Штаб охранялся ротой, состоящей почти сплошь из большевистски настроенных солдат, й эскадроном ординарцев, изо всех сил демонстрировавших свою «революционность». В житомирском уездном городишке Бердичеве, почти сплошь состоявшем из антирусски настроенных еврейских кварталов, о покое говорить не приходилось.
Генерал Марков ввел в состав гарнизона хотя бы одну верную часть — 1-й Оренбургский казачий полк, из-за чего впоследствии получил обвинение в «подготовке к перевороту».
С такими «помощниками» Деникину предстояло идти в бой и защищать страну.
Меры командующего по наведению порядка на только что испытавшем горечь позорного поражения фронте (отказ в выдаче 100 тысяч рублей на газеты, в которых призывали к неповиновению начальству, увольнение явно негодных к командованию офицеров) тут же натолкнулись на противодействие «актива». На Деникина и его штаб посыпались жалобы на «удушение демократии», преследование инакомыслящих и на всякий случай на «введение телесных наказаний» и «рукоприкладство». Зная командира «железных стрелков», в эту глупость вообще никто не мог поверить.
Впрочем, главкому оставалось надеяться на пробивную силу Корнилова, который готовил свой «пакет» мер по стабилизации ситуации и милитаризации тыла для представления Временному правительству. Его поддерживали такие видные политические деятели, как Михаил Родзянко, Петр Струве, Василий Маклаков, утверждавшие, что любое покушение на подрыв авторитета нового Главковерха следует расценивать как преступление.

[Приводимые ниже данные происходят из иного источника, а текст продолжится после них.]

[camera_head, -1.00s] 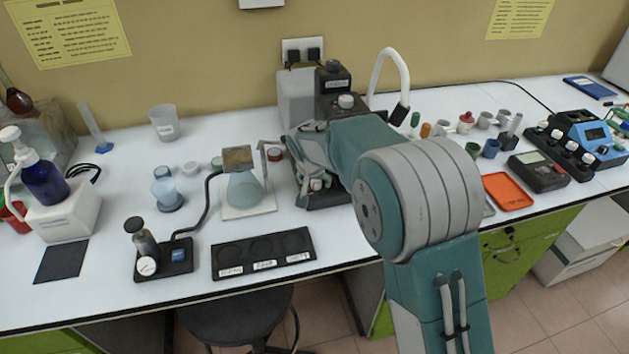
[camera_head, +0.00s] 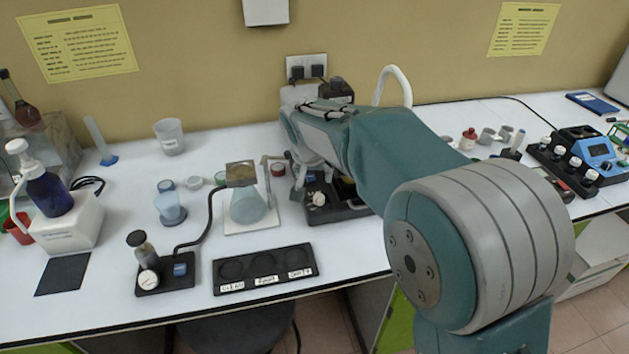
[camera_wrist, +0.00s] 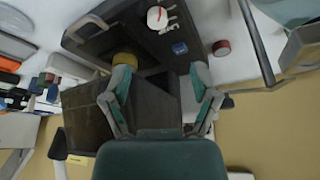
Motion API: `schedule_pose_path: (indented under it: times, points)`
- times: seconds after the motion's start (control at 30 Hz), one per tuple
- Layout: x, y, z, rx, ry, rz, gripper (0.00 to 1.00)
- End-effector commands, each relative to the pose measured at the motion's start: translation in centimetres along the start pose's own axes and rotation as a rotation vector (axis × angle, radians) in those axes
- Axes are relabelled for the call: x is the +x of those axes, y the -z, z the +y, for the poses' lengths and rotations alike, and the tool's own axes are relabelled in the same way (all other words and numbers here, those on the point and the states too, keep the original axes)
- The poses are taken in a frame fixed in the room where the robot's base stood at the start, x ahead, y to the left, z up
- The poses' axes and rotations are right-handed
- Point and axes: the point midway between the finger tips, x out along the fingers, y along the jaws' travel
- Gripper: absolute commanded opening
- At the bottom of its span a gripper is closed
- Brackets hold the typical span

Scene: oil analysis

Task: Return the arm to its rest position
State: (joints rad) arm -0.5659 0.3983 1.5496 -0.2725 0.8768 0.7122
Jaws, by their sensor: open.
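My arm (camera_head: 480,250) reaches from the lower right of the head view over the bench, its large round joint close to the camera. My gripper (camera_wrist: 160,85) is open and empty in the wrist view, its two fingers spread apart. In the head view the gripper is partly hidden by my forearm and stands over the dark instrument (camera_head: 350,212) at the back of the bench. The wrist view shows this instrument (camera_wrist: 185,28) beyond the fingers, with a white knob (camera_wrist: 157,18) and a yellow ring (camera_wrist: 125,59). I cannot tell the exact gap between fingers and instrument.
A flask (camera_head: 247,207) on a stand is left of the instrument. A black three-place holder (camera_head: 262,270) and a small gauge device (camera_head: 165,275) lie nearer the front edge. A pump bottle (camera_head: 45,190) is far left. A blue device (camera_head: 590,150) is at right.

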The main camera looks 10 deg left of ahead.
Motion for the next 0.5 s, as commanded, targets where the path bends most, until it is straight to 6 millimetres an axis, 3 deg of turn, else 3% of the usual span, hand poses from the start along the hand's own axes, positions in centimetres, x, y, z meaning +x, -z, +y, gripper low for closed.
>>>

«Пакет» в виде своеобразной «Записки» специально к намеченному на 12 августа открытию Государственного совещания в Москве готовили Савинков и Филоненко, мечтавшие сблизить милитаристскую позицию Корнилова с «революционной» Керенского. В итоге получился компромиссный документ, в котором требовалось восстановление дисциплинарной власти командиров, но при сохранении института комиссаров. Сохранялись солдатские комитеты, но они должны были нести ответственность за поддержание дисциплины или сами отправляться под суд. Стихийные митинги запрещались, но ежели таковые будут исходить от комитетов, то дозволялись.